>> begin

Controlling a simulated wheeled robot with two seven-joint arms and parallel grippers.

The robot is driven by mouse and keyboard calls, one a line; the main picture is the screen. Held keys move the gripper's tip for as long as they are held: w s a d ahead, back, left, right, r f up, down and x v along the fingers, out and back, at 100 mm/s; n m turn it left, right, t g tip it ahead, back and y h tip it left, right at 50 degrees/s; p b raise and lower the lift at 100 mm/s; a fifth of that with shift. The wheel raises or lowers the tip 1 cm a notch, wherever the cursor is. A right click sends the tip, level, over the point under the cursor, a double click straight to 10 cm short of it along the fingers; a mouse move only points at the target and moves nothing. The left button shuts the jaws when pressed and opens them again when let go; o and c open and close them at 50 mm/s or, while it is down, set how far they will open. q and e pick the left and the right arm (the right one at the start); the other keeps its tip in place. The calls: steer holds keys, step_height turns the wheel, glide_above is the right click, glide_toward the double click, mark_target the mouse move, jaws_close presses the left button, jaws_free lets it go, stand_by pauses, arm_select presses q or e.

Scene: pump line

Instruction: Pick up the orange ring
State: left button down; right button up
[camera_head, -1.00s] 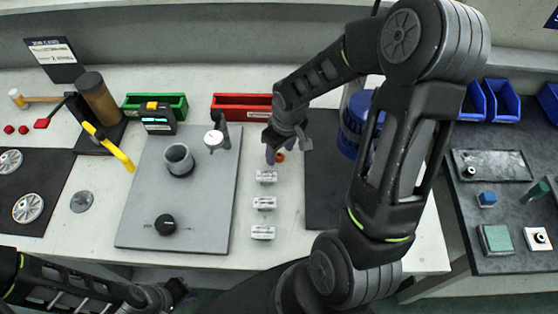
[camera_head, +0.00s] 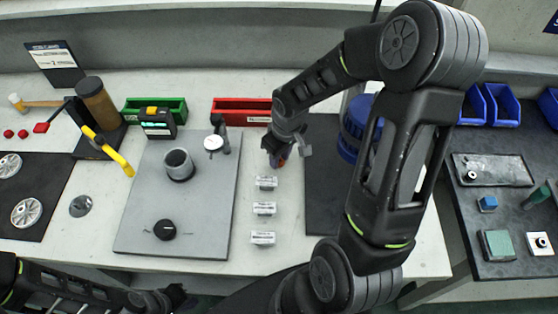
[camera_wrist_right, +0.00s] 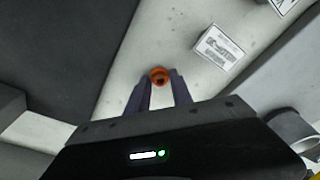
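The orange ring (camera_wrist_right: 159,76) lies on the pale table in the right wrist view, at the tips of my right gripper (camera_wrist_right: 160,83). One finger is on each side of it, with a visible gap between the fingers, so the gripper is open. I cannot tell whether the fingers touch the ring. In the head view my right gripper (camera_head: 277,160) reaches down over the ring and mostly hides it. My left gripper (camera_head: 176,298) is low at the bottom edge of the head view; its fingers are not clear.
Several white labelled blocks, one here (camera_head: 265,183), stand in a row in front of the ring. A grey plate (camera_head: 205,215) is to the left and a dark mat (camera_head: 325,190) to the right. A red bin (camera_head: 240,106) and a blue-topped pump (camera_head: 352,125) are behind.

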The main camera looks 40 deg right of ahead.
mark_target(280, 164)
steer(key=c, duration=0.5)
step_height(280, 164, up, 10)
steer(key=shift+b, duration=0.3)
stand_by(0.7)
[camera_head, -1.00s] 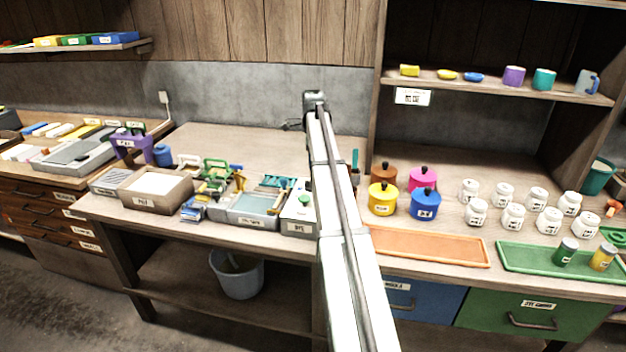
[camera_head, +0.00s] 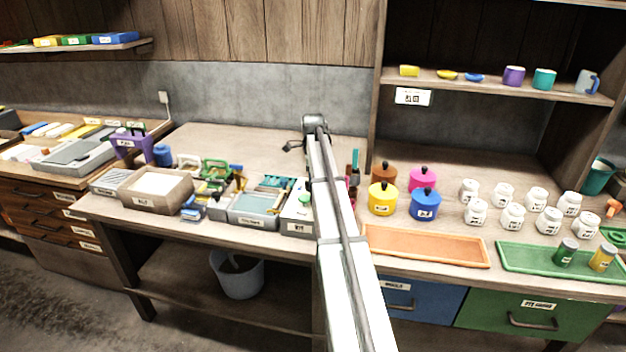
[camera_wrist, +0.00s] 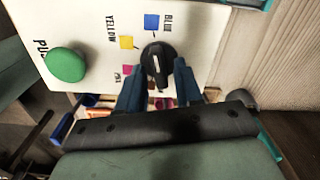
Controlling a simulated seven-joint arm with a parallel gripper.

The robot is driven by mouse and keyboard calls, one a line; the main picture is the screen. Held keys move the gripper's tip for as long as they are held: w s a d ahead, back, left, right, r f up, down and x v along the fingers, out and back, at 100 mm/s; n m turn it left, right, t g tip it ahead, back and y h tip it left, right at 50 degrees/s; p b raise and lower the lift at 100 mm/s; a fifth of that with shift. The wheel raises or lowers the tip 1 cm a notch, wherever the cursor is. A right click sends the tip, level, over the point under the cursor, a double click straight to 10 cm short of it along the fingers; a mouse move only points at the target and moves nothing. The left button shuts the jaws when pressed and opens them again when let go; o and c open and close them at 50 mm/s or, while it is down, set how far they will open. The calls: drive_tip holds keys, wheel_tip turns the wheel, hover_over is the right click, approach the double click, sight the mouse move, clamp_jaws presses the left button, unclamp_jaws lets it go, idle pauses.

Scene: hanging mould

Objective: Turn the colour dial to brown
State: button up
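The colour dial (camera_wrist: 157,66) is a black knob with a white line on a white panel (camera_wrist: 85,25). The line runs nearly up and down in the wrist view, its upper end toward the blue patch (camera_wrist: 151,21). A yellow patch (camera_wrist: 126,42) and a pink patch (camera_wrist: 127,70) lie left of the dial. The dye box (camera_head: 299,212) is partly behind my arm in the head view, where my gripper is hidden.
A green push button (camera_wrist: 66,65) stands on the panel left of the dial. A grey tray (camera_head: 255,205) is left of the dye box. Yellow (camera_head: 382,200) and blue (camera_head: 425,206) pots and an orange tray (camera_head: 430,246) are to the right.

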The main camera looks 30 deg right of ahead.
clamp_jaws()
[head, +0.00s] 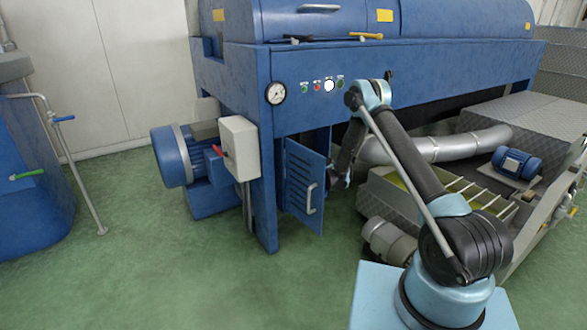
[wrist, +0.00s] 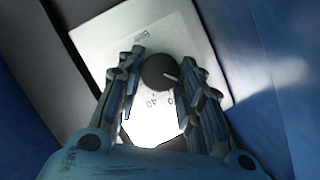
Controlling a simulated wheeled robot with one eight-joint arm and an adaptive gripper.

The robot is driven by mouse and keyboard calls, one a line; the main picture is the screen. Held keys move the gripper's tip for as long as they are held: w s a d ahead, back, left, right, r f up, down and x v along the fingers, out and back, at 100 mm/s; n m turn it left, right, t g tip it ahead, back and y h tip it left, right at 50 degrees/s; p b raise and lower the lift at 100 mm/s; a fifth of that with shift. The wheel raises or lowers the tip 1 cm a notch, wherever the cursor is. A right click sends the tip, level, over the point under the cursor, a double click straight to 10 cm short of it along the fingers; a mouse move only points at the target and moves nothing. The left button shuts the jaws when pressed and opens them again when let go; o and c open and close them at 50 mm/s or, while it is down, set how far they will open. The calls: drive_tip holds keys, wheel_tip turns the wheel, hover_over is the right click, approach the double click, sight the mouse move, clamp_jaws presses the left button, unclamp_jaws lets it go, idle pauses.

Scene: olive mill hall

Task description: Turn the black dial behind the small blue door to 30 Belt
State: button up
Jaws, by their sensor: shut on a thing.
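The small blue door (head: 304,184) stands swung open under the blue machine, with a pale handle on its face. The black dial (wrist: 160,72) sits on a pale metal plate (wrist: 176,30). A short white mark on the dial points to the right in the wrist view. The plate's print appears turned: "Belt" is above the dial, "40" and "0" below. My gripper (wrist: 161,66) is shut on the dial, one finger on each side. In the head view my gripper is beside the door, mostly hidden. The dial is out of sight there.
A pressure gauge (head: 276,93) and several small buttons are on the machine front. A grey box with a red switch (head: 240,147) is left of the door. A silver pipe (head: 440,148) and a metal trough (head: 417,208) lie to the right. Green floor is clear at front left.

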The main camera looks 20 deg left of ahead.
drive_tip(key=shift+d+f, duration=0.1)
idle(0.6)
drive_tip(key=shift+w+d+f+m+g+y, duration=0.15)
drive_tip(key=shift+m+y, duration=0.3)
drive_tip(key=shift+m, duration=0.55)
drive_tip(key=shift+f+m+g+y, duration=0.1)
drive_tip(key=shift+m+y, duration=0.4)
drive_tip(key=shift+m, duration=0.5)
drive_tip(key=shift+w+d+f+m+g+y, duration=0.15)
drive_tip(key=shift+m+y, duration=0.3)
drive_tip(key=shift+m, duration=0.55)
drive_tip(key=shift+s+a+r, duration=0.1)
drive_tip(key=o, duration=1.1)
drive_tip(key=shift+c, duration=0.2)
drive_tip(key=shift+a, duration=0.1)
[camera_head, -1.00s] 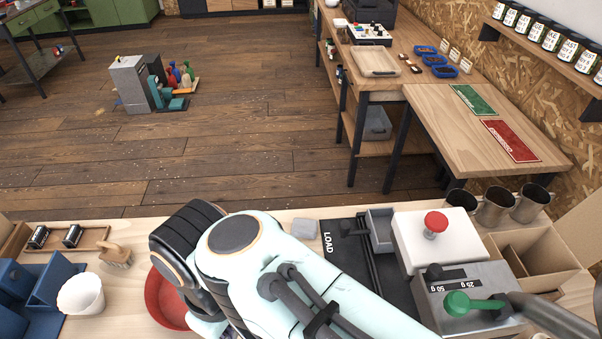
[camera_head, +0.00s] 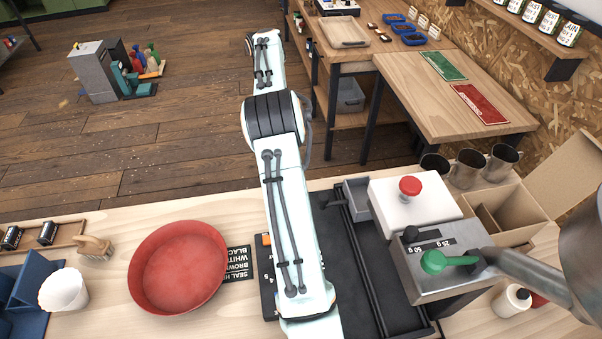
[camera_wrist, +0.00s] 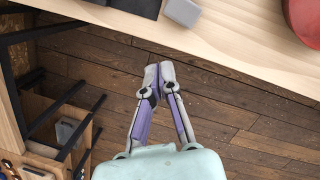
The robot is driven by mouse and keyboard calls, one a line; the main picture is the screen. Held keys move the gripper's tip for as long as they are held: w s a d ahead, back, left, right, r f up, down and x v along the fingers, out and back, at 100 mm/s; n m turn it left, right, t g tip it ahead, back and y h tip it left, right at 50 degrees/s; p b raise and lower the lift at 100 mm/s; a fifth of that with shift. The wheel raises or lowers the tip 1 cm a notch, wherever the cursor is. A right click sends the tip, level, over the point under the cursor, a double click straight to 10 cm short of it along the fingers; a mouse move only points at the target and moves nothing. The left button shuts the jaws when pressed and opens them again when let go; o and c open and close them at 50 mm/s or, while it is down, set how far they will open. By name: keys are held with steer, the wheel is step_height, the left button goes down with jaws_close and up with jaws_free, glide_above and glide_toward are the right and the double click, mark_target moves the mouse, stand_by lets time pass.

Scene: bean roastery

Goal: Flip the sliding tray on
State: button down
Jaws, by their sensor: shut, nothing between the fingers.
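The sliding tray appears to be the small grey tray (camera_head: 352,190) at the far end of dark rails, left of the white and grey machine (camera_head: 415,207) in the head view. The machine has a red knob (camera_head: 410,186) and a green-handled lever (camera_head: 434,262). My gripper (camera_wrist: 160,68) is shut and empty in the wrist view, over the floor just off the table edge, apart from the tray. I cannot make out its fingers in the head view. My arm hides part of the black mat (camera_head: 385,300).
A red bowl (camera_head: 178,268) stands left of my arm. A grey block (camera_wrist: 182,10) lies by the table edge. Metal cups (camera_head: 467,168) and an open cardboard box (camera_head: 515,200) stand behind the machine.

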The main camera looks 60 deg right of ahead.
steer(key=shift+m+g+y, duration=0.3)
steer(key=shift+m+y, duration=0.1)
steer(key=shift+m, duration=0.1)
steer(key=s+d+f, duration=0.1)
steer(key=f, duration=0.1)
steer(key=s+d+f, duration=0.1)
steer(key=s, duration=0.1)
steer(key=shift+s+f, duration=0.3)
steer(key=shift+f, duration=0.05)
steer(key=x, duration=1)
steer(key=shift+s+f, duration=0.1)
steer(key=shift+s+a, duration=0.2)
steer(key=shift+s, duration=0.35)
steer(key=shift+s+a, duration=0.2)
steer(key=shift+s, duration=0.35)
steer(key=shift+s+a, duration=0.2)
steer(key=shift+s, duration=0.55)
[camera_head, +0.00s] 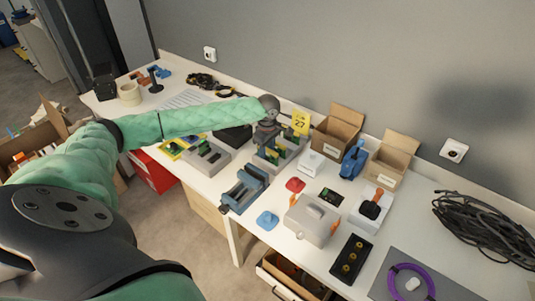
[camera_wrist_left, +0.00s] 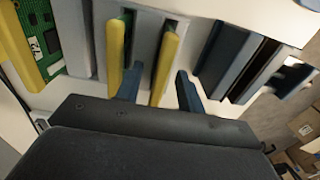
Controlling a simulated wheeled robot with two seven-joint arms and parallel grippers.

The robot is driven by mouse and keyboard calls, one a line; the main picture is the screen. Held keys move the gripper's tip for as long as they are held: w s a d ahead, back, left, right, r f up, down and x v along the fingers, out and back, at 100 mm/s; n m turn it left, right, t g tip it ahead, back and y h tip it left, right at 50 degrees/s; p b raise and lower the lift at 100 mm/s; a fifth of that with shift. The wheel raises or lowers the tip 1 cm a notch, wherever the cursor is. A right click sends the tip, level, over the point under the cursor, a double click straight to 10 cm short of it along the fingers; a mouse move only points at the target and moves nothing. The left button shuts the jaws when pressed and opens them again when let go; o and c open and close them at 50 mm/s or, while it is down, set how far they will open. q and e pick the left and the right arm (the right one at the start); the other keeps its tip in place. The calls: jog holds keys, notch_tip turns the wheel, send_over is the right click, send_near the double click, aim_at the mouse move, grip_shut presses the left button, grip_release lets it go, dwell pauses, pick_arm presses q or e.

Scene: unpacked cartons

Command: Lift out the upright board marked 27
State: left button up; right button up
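A yellow sign marked 27 (camera_head: 300,122) stands behind a grey rack (camera_head: 287,159) of boards on the bench. My left gripper (camera_head: 266,143) is over this rack, pointing down. In the left wrist view my left gripper (camera_wrist_left: 158,88) is open, with a yellow-edged upright board (camera_wrist_left: 166,58) between its two dark fingers. It does not look clamped. Another yellow-edged board (camera_wrist_left: 115,48) stands just left of the left finger. A green board with a label that seems to read 72 (camera_wrist_left: 37,46) is at the far left. No number shows on the board between the fingers. My right gripper is out of view.
A blue-grey vise (camera_head: 244,188) stands in front of the rack. Another grey rack (camera_head: 207,158) is to its left. Open cartons (camera_head: 336,135) and a blue tool (camera_head: 353,160) are to the right. A grey box (camera_head: 311,220) is nearer the front edge.

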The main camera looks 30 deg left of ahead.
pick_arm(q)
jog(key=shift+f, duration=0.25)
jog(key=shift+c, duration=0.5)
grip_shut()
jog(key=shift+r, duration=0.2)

>> end

- [SET PROBLEM] Extract the part of the records that opens with the line containing "The main camera looks 30 deg right of ahead." and closes with the line containing "Controlling a simulated wheeled robot with one". Take only those lines, exactly, and no pictures.

- [WORKED SOLUTION]
The main camera looks 30 deg right of ahead.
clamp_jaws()
[head, +0.00s] 
[wrist, +0.00s] 
Controlling a simulated wheeled robot with one eight-joint arm and an adaptive gripper.

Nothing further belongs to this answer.